**MATERIAL SHOWN**

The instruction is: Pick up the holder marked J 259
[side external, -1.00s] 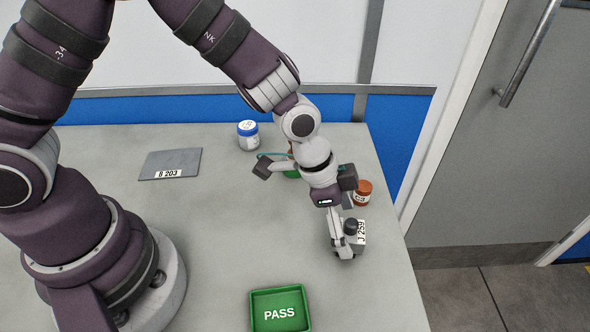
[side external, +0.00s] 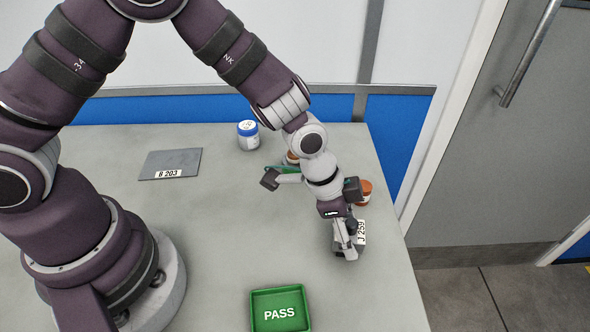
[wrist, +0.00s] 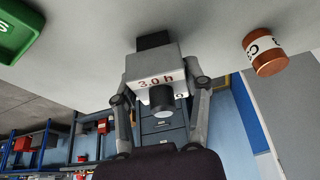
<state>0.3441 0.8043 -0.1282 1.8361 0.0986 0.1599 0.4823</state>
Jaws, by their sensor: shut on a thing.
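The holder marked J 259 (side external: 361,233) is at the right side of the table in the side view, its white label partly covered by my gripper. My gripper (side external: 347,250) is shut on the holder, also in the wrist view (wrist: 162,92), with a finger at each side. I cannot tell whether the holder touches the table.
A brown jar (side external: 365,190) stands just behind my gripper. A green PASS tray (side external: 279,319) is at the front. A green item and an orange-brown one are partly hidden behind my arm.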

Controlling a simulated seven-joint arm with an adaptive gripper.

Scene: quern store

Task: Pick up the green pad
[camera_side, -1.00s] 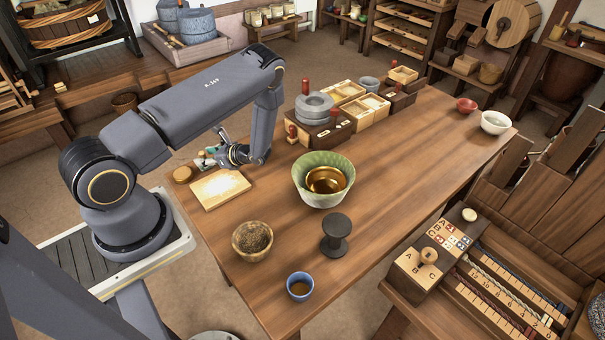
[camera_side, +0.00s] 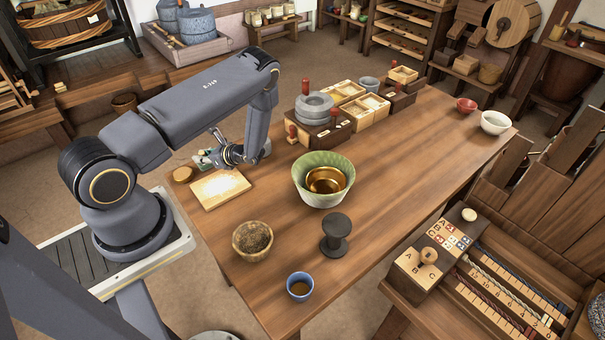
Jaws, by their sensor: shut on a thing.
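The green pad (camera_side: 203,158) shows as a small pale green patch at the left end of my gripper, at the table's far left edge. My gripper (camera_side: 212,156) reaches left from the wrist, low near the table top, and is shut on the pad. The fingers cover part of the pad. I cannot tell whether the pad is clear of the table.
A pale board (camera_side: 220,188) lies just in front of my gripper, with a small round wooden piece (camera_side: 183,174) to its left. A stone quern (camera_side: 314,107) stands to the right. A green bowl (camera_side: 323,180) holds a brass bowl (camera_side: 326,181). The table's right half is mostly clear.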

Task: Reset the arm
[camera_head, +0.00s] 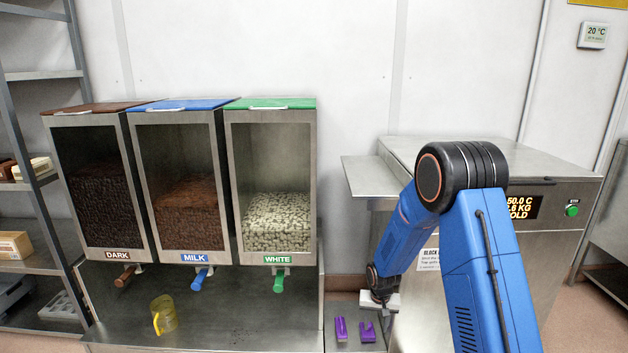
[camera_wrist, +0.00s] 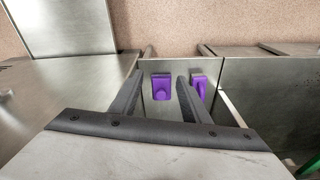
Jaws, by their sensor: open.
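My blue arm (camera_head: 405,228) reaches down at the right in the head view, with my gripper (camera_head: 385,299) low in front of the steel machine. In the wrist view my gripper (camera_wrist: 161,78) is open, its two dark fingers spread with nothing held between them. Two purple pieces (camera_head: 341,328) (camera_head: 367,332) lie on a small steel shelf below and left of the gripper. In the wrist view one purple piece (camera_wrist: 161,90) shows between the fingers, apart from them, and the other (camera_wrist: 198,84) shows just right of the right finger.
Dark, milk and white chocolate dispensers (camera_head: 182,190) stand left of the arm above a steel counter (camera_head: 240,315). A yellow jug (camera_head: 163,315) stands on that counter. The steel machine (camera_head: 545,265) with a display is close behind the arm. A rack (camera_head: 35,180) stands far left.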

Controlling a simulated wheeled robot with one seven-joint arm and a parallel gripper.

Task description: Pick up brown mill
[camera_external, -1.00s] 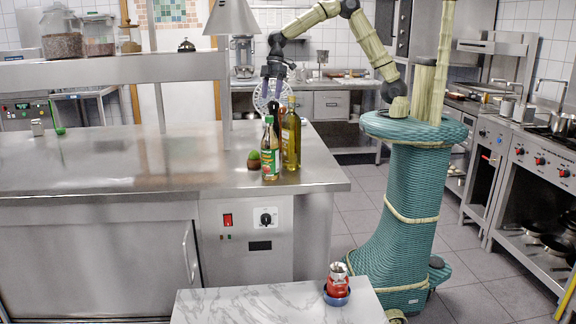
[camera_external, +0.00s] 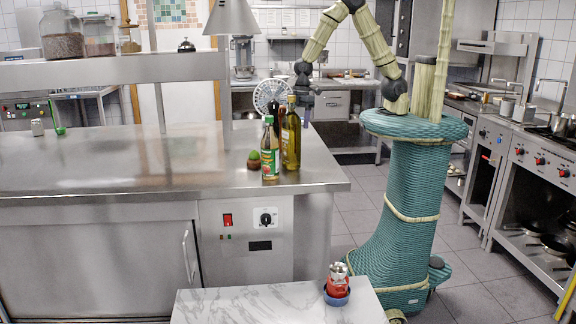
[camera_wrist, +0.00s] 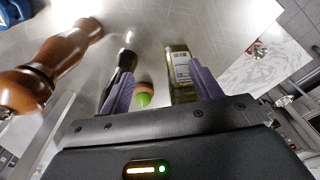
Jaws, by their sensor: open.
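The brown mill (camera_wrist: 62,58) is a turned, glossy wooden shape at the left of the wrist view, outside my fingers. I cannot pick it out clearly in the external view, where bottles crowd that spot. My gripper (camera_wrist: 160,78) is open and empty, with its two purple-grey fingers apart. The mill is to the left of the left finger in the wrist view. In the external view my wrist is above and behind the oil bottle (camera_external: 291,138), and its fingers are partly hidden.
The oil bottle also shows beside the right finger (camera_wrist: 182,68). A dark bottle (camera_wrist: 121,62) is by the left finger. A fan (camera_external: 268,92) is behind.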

**YOUR INSTRUCTIONS**
Gather all the lines that include the word "Controlling" and copy them out.

**THE RESULT**
Controlling a simulated seven-joint arm with an adaptive gripper.
Controlling a simulated wheeled robot with one seven-joint arm and a parallel gripper.

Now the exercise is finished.